**EXERCISE INSTRUCTIONS**
Locate each line of the material that contains "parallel", then return it.

**RECORD SET**
— begin —

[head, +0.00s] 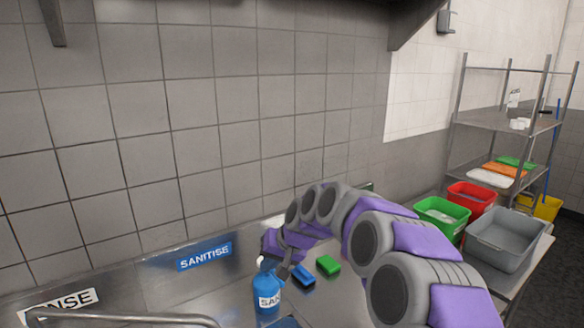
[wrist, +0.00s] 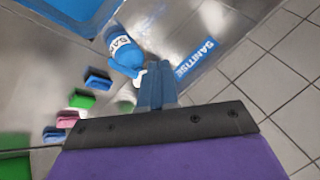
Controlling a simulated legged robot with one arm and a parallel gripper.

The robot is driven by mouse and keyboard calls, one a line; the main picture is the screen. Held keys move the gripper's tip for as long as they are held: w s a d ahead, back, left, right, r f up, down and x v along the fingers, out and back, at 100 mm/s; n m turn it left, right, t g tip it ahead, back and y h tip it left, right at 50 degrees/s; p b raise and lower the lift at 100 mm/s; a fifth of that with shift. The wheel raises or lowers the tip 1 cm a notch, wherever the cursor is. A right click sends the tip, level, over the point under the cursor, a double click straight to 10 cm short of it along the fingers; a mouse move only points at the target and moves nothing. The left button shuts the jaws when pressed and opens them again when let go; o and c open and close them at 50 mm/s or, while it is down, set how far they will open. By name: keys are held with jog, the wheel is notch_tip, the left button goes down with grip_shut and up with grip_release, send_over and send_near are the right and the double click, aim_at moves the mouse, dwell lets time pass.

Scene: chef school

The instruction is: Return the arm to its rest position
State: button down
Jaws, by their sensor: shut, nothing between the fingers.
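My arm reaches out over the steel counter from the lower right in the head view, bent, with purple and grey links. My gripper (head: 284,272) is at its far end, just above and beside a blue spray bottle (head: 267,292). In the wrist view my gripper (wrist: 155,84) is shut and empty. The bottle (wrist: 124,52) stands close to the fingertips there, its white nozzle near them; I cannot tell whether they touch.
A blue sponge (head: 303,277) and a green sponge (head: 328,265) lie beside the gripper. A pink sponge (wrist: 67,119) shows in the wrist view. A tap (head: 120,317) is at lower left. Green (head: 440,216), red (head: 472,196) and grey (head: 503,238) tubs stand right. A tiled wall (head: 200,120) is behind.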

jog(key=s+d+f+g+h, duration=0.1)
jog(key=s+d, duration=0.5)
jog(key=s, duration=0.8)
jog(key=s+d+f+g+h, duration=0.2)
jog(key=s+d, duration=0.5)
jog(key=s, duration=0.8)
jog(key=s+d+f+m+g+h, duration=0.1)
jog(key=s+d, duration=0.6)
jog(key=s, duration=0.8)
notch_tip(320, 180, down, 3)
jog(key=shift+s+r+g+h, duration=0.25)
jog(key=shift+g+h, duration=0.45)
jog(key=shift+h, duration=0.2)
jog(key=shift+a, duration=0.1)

— end —
— begin —

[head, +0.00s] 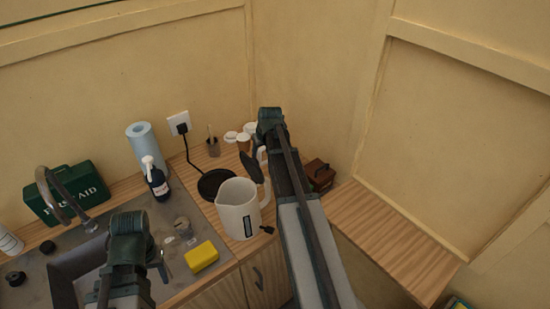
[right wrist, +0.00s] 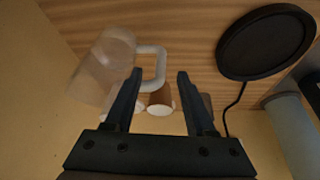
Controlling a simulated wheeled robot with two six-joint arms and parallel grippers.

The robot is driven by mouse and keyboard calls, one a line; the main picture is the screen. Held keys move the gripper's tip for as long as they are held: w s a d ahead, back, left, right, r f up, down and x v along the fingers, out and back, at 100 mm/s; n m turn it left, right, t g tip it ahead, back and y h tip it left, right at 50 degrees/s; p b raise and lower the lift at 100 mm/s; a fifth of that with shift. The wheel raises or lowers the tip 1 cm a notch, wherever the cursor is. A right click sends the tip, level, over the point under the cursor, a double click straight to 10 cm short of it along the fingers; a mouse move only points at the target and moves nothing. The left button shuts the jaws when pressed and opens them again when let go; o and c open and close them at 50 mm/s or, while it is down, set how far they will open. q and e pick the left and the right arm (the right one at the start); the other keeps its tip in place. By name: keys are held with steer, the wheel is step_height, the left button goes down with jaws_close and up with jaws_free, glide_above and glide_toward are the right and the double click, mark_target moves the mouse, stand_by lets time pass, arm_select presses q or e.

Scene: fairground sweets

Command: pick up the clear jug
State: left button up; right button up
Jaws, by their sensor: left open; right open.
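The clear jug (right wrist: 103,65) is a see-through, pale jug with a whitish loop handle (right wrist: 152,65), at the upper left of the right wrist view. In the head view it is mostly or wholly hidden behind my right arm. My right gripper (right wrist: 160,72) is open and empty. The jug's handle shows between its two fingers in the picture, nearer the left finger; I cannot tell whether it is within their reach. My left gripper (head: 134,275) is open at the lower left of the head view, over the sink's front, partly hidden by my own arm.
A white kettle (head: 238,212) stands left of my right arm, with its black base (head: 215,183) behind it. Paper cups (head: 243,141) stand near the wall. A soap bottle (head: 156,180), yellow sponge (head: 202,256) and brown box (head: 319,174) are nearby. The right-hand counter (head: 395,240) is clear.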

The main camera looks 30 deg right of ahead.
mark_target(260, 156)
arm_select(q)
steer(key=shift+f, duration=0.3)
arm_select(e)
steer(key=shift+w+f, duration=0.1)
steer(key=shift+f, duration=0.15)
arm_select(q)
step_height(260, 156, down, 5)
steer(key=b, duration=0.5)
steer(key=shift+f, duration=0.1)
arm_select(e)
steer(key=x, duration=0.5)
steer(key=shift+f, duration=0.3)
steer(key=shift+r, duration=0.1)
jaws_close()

— end —

**THE ANSWER**
Controlling a simulated legged robot with one arm and a parallel gripper.
Controlling a simulated wheeled robot with two six-joint arms and parallel grippers.

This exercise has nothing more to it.